For the past several mornings, lyrics from a praise song have been stuck in my mind.  “God is great and worthy to be praised.”  I can’t seem to get away from the word “praise.”  I am still praising God for our recent trip to Uganda, and for the many blessings we received.  I know I am praising him for the blessings of family, friends, home, and the fellowship with the saints of God.  It is important to praise God from “whom all blessings flow.”  Praise is such a powerful thing.  It lifts you up out of earth realm into a connection with the divine.  It also prepares you for the new.  Like the scripture says, “you can’t put new wine into old wineskin.  The new will burst open the old leaving the new wasted and exposed.  Praise removes debris in the soil, and prepares it to receive the new wine – the seed – the word.  Praise bring deliverance and restoration.

The Lord is asking “What is your first song of deliverance?”  “What is your song of praise?” As the Israelites sang a song of praise after being delivered at the Red Sea, so now we should be singing songs of praise, salvation and deliverance. Songs that tell the everyone about salvation, joy, healing, and about our Holy God.  Praise songs help us to seek forgiveness for our sins and brings restoration with God.  They also deliver us from our enemies, and establish our rightful inheritance in the promised land.  Praise brings us closer to our Lord and Savior.  Praise prepares us for the new thing.

God is transforming our lives, and restoring us to our rightful positions as sons and daughters of the most High God.  As joint-heirs with Christ, we are entitled to receive all the “best” and all Christ has for us.  Glory and honor, dominion and power are ours.   This means we can possess the land, our communities.  Everything the enemy stole from us can be restored as God has appointed.   We can be reclaimed as God’s precious child.   When the praises go up, the blessings come down.  More praise will release more power, more wisdom, more love.  We become more like Christ when we praise.   What are you praising God for?  What is or was your first song of praise?

Sing a new song of praise.  Sing songs of His matchless power, and love.  Sing songs of beauty, and hope, and ones of His blessed salvation.  Jesus, our Lord and Savior is our strong tower, a mighty fortress is our God.    Focus on praising Him.   The enemy wants to come in, stop your praise, and take away “the seed” that was planted.  But praise and worship defeats all the plans of the enemy.  The joy of the Lord is your strength.  So sing unto the Lord a new song of praise.

Hymnal

A hymnal is a collection of songs meant to worship or praise God, or express His relationship in human affairs.   Hymns growing up as a child were just songs we had to sing before the minister got up to preach.  “Jesus loves me this I know” was the first song I remember learning.  It was a cute, simple tune.  The congregation often smiled in approval, and an occasional “Amen” could be heard if we got it just right.  As I grew up I thought it was too cute to be sung by anyone.

As we grew older, we sung songs like “A Mighty Fortress“, “Rock of Ages” and “Blessed Assurance.”  I often thought why sing these old songs, doesn’t the preacher know anything modern?  Sunday after Sunday, we pulled out those hymn books, and turn to a page and begin singing as a church-one song-one voice.  Expressions on the faces were mixed.
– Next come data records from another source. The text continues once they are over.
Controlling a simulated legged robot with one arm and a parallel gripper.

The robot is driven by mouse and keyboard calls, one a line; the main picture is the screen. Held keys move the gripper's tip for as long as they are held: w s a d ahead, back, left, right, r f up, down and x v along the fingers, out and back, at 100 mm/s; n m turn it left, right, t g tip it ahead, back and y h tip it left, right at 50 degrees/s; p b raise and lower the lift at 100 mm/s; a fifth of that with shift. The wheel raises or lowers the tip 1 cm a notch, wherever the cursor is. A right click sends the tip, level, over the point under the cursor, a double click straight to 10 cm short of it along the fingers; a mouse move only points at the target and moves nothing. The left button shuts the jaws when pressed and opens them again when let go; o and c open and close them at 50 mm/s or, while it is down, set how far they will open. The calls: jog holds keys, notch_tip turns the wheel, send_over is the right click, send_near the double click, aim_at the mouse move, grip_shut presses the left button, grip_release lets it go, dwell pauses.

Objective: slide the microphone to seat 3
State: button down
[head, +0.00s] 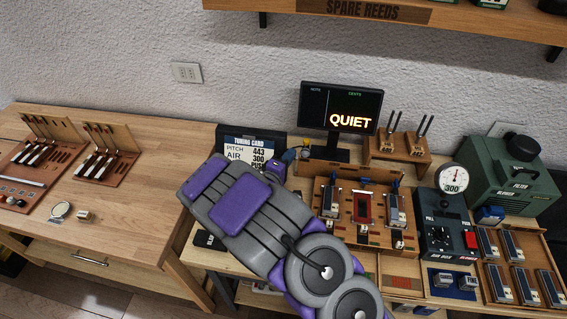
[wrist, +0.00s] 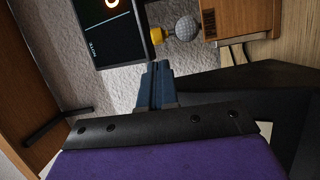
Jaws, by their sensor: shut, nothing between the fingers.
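The microphone (wrist: 186,28), a grey ball head with a yellow collar, shows at the top of the wrist view, beside the monitor's edge. In the head view the microphone (head: 305,150) is small, just below the monitor and beyond my gripper. My gripper's blue fingers (wrist: 156,85) are closed together and empty, pointing toward the microphone with a visible gap. In the head view the fingertips (head: 289,156) show past the purple and grey arm, close to the microphone. The microphone's base is hidden, and I cannot make out a seat 3 marking.
A monitor (head: 340,108) reading QUIET stands behind. The left table (head: 110,220) has clear room.

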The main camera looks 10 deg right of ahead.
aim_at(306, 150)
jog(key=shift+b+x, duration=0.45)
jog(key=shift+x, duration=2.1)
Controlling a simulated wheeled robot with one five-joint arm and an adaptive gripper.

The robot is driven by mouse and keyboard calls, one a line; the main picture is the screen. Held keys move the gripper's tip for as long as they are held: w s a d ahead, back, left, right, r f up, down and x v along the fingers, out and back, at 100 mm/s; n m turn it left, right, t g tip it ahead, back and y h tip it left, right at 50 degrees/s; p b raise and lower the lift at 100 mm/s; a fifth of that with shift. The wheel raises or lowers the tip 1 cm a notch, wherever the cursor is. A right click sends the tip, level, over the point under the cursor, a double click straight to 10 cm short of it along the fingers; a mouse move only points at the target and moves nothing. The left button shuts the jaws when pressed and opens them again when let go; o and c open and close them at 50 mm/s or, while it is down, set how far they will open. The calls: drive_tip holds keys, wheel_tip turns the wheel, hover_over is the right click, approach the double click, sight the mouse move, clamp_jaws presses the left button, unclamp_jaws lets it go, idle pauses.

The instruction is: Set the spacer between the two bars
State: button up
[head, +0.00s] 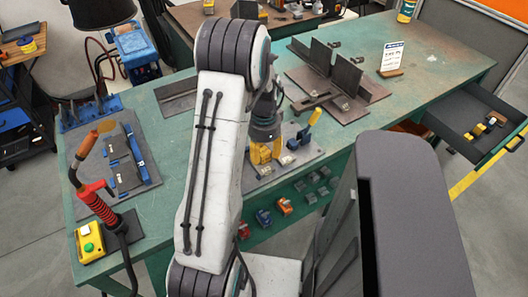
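Two dark upright plates, which look like the bars, stand apart on a brown fixture plate (372,98) at the back. The left one is the left bar (320,54) and the right one is the right bar (346,75). I cannot make out which piece is the spacer. My gripper (265,138) is low over a grey tray (285,170) at mid-table, partly behind my arm. Yellow parts (262,152) show right at its tip. I cannot tell whether its fingers are open or shut, or hold anything.
A grey board (143,178) with a blue clamp (134,146) lies left. A torch on a red-handled stand (97,205) and a yellow button box (90,243) are at the front left. A sign (391,58) stands back right. An open drawer (462,125) juts out right.

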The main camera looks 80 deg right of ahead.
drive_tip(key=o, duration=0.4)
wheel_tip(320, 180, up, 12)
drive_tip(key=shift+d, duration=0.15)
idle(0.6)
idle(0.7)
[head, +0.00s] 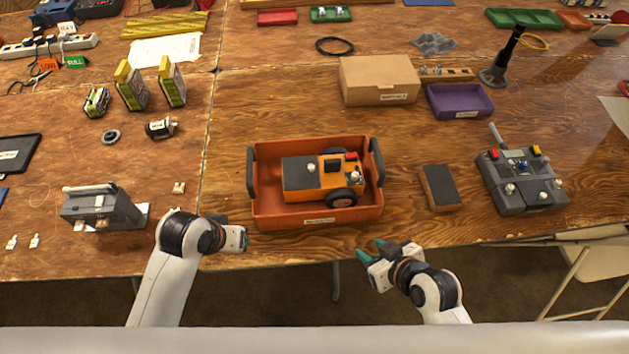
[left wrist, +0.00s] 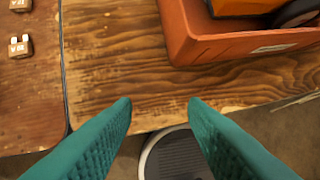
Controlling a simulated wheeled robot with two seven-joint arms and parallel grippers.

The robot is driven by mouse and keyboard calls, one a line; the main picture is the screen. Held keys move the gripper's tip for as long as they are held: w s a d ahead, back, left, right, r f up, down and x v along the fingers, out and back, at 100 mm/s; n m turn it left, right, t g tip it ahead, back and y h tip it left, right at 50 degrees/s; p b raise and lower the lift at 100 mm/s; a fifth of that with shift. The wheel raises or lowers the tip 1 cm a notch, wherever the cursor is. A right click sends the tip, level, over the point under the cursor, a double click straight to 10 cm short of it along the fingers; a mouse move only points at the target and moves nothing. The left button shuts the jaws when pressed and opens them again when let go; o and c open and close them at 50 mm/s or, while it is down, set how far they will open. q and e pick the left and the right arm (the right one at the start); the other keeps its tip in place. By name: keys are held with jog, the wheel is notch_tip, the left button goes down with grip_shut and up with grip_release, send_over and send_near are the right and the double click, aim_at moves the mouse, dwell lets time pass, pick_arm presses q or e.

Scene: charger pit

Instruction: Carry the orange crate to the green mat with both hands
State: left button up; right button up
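The orange crate (head: 275,214) stands on the wooden table near its front edge, with a dark handle at each side. A small orange and grey wheeled robot (head: 325,178) sits in it. The crate's corner also shows at the upper right of the left wrist view (left wrist: 205,50). My left gripper (left wrist: 160,102) is open and empty, over the table's front edge, left of and in front of the crate. My right gripper (head: 368,249) is in front of the crate's right front corner, apart from it; its green fingertips are spread with nothing between them. I see no green mat.
A dark block (head: 439,187) and a grey remote controller (head: 522,182) lie right of the crate. A grey device (head: 100,206) stands at the left. A cardboard box (head: 378,80) and a purple tray (head: 460,101) stand behind. The table directly behind the crate is clear.

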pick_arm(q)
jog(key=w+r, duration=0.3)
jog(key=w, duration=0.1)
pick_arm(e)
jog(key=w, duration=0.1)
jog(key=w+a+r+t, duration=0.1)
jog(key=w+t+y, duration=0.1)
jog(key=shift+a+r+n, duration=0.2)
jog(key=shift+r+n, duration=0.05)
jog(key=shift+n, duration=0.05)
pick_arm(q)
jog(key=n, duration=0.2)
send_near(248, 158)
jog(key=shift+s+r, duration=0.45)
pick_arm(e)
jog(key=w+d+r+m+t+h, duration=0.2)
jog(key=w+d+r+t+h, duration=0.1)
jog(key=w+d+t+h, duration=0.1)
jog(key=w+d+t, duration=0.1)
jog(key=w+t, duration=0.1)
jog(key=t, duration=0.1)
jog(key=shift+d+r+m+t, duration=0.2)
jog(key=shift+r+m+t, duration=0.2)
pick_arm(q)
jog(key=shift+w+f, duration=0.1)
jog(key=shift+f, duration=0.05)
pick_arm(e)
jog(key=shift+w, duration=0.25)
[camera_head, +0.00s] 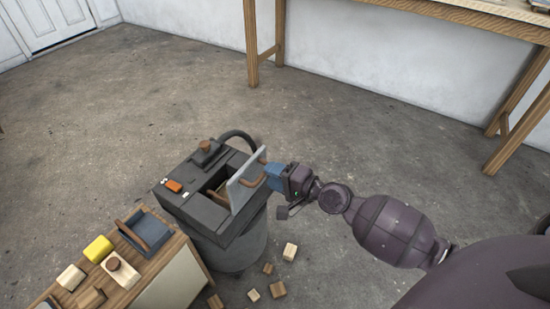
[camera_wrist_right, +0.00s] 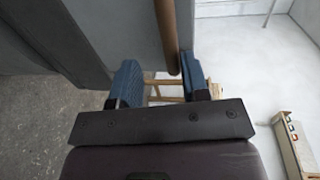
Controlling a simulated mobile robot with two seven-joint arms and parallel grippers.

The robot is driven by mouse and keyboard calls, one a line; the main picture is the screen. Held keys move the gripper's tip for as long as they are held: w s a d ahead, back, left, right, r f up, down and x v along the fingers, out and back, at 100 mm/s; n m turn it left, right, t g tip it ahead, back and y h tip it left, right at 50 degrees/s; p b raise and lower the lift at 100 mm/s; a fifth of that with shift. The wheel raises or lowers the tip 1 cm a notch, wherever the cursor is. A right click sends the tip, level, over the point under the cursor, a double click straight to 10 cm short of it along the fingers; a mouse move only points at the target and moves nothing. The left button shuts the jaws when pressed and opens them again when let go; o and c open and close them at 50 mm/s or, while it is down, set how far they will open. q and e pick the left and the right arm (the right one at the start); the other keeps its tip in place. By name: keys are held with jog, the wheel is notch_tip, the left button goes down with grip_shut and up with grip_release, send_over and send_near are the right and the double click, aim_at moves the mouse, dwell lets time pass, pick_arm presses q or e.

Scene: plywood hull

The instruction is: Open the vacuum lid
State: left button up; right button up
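The dark grey vacuum (camera_head: 192,207) stands on the floor at the centre of the head view. Its light grey lid (camera_head: 246,183) is raised and stands steeply, with a compartment opening (camera_head: 216,187) showing beside it. A brown lid handle (camera_head: 252,183) is on the lid. My right gripper (camera_head: 275,175) is at the right side of the lid, by the handle. In the right wrist view, its blue fingers (camera_wrist_right: 160,78) are apart. The handle bar (camera_wrist_right: 165,35) reaches between them, close to the right finger and clear of the left one. My left gripper is not in view.
A low wooden table (camera_head: 150,285) with a yellow block (camera_head: 98,249), a grey tray (camera_head: 147,232) and wooden pieces stands left of the vacuum. Several wooden blocks (camera_head: 290,251) lie on the floor. A workbench (camera_head: 480,15) stands at the back right. The floor behind the vacuum is clear.

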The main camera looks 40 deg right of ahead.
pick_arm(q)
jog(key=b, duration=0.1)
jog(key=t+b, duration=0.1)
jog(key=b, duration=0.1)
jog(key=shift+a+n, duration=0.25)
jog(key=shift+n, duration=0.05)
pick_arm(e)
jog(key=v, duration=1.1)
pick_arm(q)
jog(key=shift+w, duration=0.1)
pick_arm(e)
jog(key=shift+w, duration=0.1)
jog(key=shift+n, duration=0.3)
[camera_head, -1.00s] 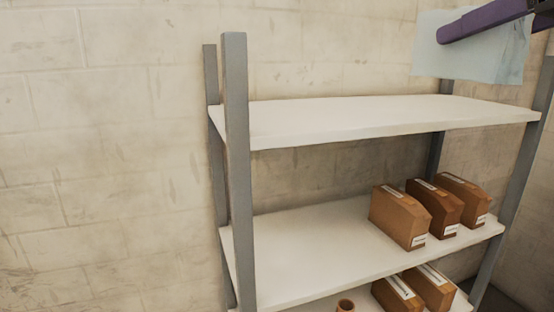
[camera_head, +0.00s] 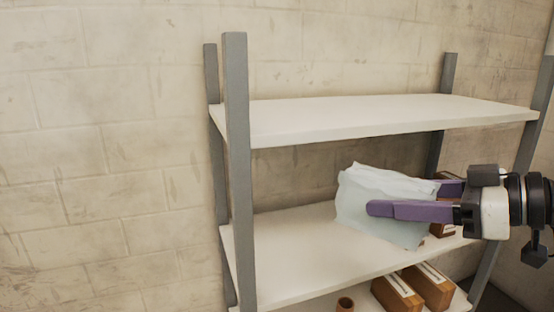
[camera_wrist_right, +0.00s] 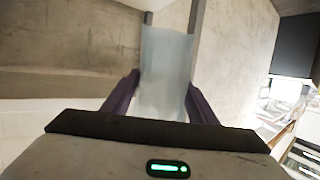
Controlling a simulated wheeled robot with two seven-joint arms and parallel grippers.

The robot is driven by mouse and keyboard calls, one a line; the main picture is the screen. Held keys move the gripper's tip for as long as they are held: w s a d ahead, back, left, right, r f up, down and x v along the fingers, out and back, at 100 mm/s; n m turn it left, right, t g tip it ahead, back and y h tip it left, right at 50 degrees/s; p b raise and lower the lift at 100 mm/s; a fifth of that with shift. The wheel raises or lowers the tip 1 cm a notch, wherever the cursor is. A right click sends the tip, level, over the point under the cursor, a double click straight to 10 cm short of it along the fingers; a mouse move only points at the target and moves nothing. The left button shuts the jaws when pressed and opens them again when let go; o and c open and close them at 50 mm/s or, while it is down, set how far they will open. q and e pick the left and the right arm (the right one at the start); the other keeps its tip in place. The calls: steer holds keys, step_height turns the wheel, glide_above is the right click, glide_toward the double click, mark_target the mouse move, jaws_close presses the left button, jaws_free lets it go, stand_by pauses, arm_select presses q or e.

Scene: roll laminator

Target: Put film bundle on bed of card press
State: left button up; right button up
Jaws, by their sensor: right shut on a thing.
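The film bundle (camera_head: 362,200) is a pale bluish, translucent stack of sheets. My right gripper (camera_head: 385,200) has purple fingers and is shut on it, coming in from the right. In the head view the bundle appears in front of the middle shelf; I cannot tell whether it touches anything there. In the right wrist view the bundle (camera_wrist_right: 166,70) stands out between the two fingers (camera_wrist_right: 160,98). I do not recognise the card press or its bed in these frames. My left gripper is not in view.
A grey-post rack has a bare white top shelf (camera_head: 380,115) and a white middle shelf (camera_head: 280,255). Brown boxes (camera_head: 427,285) and a small brown cup (camera_head: 345,304) are on the lower shelf. Box ends on the middle shelf are mostly hidden behind my right gripper.

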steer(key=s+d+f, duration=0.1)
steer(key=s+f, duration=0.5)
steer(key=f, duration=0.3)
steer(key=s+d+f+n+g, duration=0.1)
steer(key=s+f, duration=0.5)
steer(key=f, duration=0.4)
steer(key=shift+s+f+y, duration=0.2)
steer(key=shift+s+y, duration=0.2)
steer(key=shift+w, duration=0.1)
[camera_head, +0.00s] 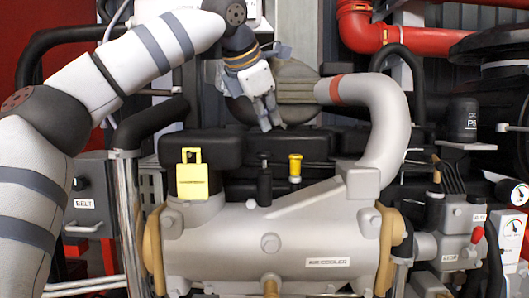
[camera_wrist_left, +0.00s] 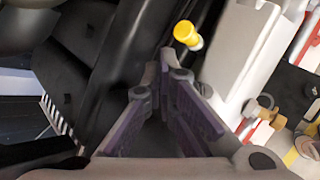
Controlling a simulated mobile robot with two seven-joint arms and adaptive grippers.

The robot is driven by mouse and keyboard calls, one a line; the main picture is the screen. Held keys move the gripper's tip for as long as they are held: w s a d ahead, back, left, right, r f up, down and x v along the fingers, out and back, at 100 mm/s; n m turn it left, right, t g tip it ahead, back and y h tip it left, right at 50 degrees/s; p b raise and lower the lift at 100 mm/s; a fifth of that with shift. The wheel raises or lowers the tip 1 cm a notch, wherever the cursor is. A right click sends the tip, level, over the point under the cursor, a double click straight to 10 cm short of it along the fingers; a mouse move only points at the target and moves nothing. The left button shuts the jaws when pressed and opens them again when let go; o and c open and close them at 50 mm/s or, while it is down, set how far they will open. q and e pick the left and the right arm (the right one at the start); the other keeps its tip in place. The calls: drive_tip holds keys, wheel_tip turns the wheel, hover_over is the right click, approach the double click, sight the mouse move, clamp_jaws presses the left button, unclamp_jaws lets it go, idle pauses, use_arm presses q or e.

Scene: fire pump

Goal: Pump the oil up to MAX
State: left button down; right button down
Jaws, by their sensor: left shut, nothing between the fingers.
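My left gripper (camera_head: 267,122) hangs above and behind the engine top, fingers pointing down, shut and empty. In the left wrist view its fingers (camera_wrist_left: 165,72) meet at the tips. A small yellow-topped knob (camera_head: 295,166) stands upright on the engine, below and slightly right of the gripper, apart from it. It also shows in the left wrist view (camera_wrist_left: 187,35), just beyond the fingertips. A black upright plunger-like part (camera_head: 265,186) stands left of the knob. Gauges (camera_head: 516,228) show at the right edge, too small to read. No MAX mark is legible. My right gripper is out of view.
A grey cooler cylinder (camera_head: 230,240) fills the front. A thick grey pipe (camera_head: 388,125) curves at right of the gripper. A yellow tag (camera_head: 192,179) stands at left. A red pipe (camera_head: 400,40) crosses the upper right.

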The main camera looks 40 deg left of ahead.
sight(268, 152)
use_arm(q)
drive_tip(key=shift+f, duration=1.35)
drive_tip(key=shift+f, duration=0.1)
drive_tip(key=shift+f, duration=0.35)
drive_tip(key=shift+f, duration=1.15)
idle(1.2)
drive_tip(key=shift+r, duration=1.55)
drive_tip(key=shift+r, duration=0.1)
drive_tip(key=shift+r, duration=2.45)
Some smiles, tears, blank or disinterested looks. I’m sure at times my face projected these same looks.  It was the words that struck me though.  Where did they come from, who wrote them and why?  It wasn’t until I got older and been through the storms of life, faced my fair share of challenges, gone down in defeat, battled the enemy, and felt the precious hand of Jesus did those old hymns become real to me.

Finally I understood.  Words to a song like “Amazing Grace” meant something.  These were expressions of love; of thanksgiving; of hope; of desperation; of grief and sorrow, frank and earnest conversations with Our Father which Art in Heaven.  And more importantly when sung now, within a community of believers, words such as “saved a wretch like me” are more profound.  Now when we sing them, we (the community of believers) become the hymnal.   We’re the praise, the thanksgiving, the love song to God.

Look at the pages of any current or past hymnal, and we are there, on every page and in every note praising God from whom all blessings flow with every song of tragedy, triumph, hope and redemption.  Yes, hymnal are a collection of songs, but as time passes they become so much more and so do we.